Ideally such ‘Quick Win’ prospects would also identify a particular product / service that could then be developed into a longer term marketable solution for other customers.
‘Quick Wins’ are important for the reasons already stated, but they can also often help to define a longer term product strategy.
Product Assessment & Evaluation
To ensure you are competitive, you have to deliver the right products or services at the right cost into the niche market sectors you have already identified, with strong USP’s and with strong marketing and sales support.
To stay competitive however, you will need to keep your offer fresh – that means keeping up with trends in your market, utilising emerging technology and continual refinements to your products and services.
Product Marketing
Whilst it is likely that the majority of your customers will be where your principal knowledge base lies, this should not inhibit you from targeting other areas across other business sectors.
Market research becomes a factor here to find out who your prospective customers could be in these other sectors, what they might need (and in particular what they can’t find anywhere else). More importantly will they spend money to acquire such a solution, and then it’s for your business to design and develop a product and/or service that will suit their requirements.
The reality is that whilst your business has its current concepts, it’s now about moulding these into marketable products and services, with the right skills and technological resources. Remember that the basic principles still apply – good product marketing looks for ways to adapt and promote products to match both existing and future customer requirements.
Product features, functionality, design and quality can all be tailored to the needs of your target market. So too can your image and the customer service that you provide.
Product Positioning
Simply meeting customer needs is not enough – you also need to make sure they select you ahead of your competitors.
You will need to focus on your people and your credibility as equally as features & functionality, quality, benefits, savings, reliability and customer service to position your products and services as a premium offering that’s ahead of the competition.
Customising products and services for individual customers will also make you appear unique.
A tight focus on the different customer segments that you’re targeting can help identify opportunities that you can differentiate effectively. Products targeted in this way can give you competitive advantage, even if the product itself has few specific features.
New Product Development
To keep up with your customers – and your competitors – you will need to ensure that you continue to assess new products and services. This will allow you to leverage your existing customers with added value ‘on sales’, build customer relationships and maintain credibility.
Equally, it you’re aiming to be the first to market with certain new products and services, then you’ll need to invest heavily in innovation. This is a higher-cost, higher-risk strategy, but the payoff can be significantly greater.
Being second to market is the best strategy if you have fewer resources. Costs and risks are lower, and you would need to focus more on differentiation (rather than innovation) in order to tap into a growing market.

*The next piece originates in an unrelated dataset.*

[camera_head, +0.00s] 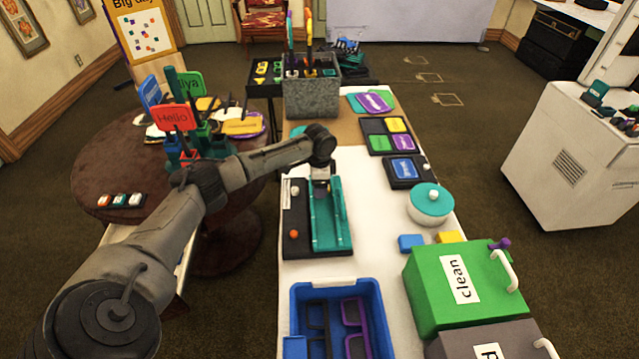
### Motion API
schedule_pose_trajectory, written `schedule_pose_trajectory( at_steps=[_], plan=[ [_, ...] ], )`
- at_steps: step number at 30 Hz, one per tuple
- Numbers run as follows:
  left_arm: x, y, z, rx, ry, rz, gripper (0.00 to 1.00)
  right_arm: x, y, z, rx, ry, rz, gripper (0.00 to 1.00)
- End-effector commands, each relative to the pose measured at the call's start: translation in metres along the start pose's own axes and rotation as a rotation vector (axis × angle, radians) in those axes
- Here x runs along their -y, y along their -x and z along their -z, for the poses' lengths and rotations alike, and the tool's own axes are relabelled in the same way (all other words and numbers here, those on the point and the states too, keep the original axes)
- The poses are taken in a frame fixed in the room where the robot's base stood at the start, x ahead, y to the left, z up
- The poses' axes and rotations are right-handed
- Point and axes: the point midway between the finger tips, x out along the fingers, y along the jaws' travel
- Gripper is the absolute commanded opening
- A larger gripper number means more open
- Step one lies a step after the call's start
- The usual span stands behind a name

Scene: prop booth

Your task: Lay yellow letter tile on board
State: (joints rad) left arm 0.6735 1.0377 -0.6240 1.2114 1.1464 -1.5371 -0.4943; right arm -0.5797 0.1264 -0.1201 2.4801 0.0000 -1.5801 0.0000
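My left arm comes in from the left, and its gripper (321,176) points down over the far end of a black board with a teal tray (330,222) on the white table. The fingertips are too small and partly hidden to tell open from shut. A yellow tile (397,125) lies in a dark compartmented tray (363,129) with green and purple tiles, to the right of and beyond the gripper. A small yellow block (449,236) lies nearer, by the green box. I cannot tell which is the letter tile. My right gripper is not in view.
A blue bin (376,302) with dark and purple frames stands in front. A teal-lidded white pot (430,203), a blue block (411,243) and a green "clean" box (430,289) stand at the right. A grey speckled holder (311,98) stands at the back. The table's middle is partly clear.

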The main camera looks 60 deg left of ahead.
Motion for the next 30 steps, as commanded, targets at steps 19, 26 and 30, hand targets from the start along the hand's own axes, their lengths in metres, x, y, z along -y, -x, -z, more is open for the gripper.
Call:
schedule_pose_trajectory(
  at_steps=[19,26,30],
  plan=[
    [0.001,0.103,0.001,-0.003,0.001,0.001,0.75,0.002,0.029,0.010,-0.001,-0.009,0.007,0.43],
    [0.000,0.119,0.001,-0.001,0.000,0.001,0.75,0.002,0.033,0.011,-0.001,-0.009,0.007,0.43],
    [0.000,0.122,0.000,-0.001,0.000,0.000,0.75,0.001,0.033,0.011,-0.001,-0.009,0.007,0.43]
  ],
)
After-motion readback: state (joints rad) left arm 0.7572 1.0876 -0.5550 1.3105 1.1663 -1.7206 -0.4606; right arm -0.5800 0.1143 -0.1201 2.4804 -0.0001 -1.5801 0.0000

Ideally you should aim for a product / service mix that fits your overall marketing strategy. If you typically sell ‘one off’ products which customers purchase only once, then you need to think about additional products or services that ‘add value’ to the overall mix and would ensure that you can attract existing customers (as well as new customers) to purchase these additional products or services.
The principle areas of product development can be defined as follows:
- Product development process
- Organisation
- Idea generation
- Business analysis
- Qualitative refinement and quantification
- Development & testing
- Market testing
- Business plan preparation
- Full scale marketing
There are three key factors for effective product development, together with their ‘success factors’…
- A high-quality process for the introduction of new products
- Emphasis on the up-front pre-development work
- Building in what your prospective customers are telling you
- Comprehensive and crystal clear early product ‘features & functionality’ definition
- Decisive ‘Go / No Go’ decision milestones where projects/products will be ‘killed off’ for the right reasons – before excessive time, effort and cost has been expended
- Quality of execution throughout the process
- A clear and well communicated strategy endorsed by the business
- Clearly stated goals and objectives
- Forecast sales and profit projections
- Areas of strategic focus (products / markets / technologies) that endorse new product efforts
- The role of new products in helping to achieve your business goals and overall product strategy – is communicated to all who need to know
- Adequate resources to execute the strategy
- The necessary resources – staff / funding / marketing / technical – have been earmarked in order to achieve new product objectives for the business
- Budgets for the above are judged to be sufficient
- The necessary people are in place and can commit to new product development
Initial Reviews
The initial stage of any product assessment strategy would be to undertake an initial review of all the projects that staff within the business have been working on over recent months, as this will begin the process of identifying where opportunities may exist that then need to be ‘drilled’ into further to assess where and how a product or service could be developed that would deliver real value and real benefit – as well as revenue.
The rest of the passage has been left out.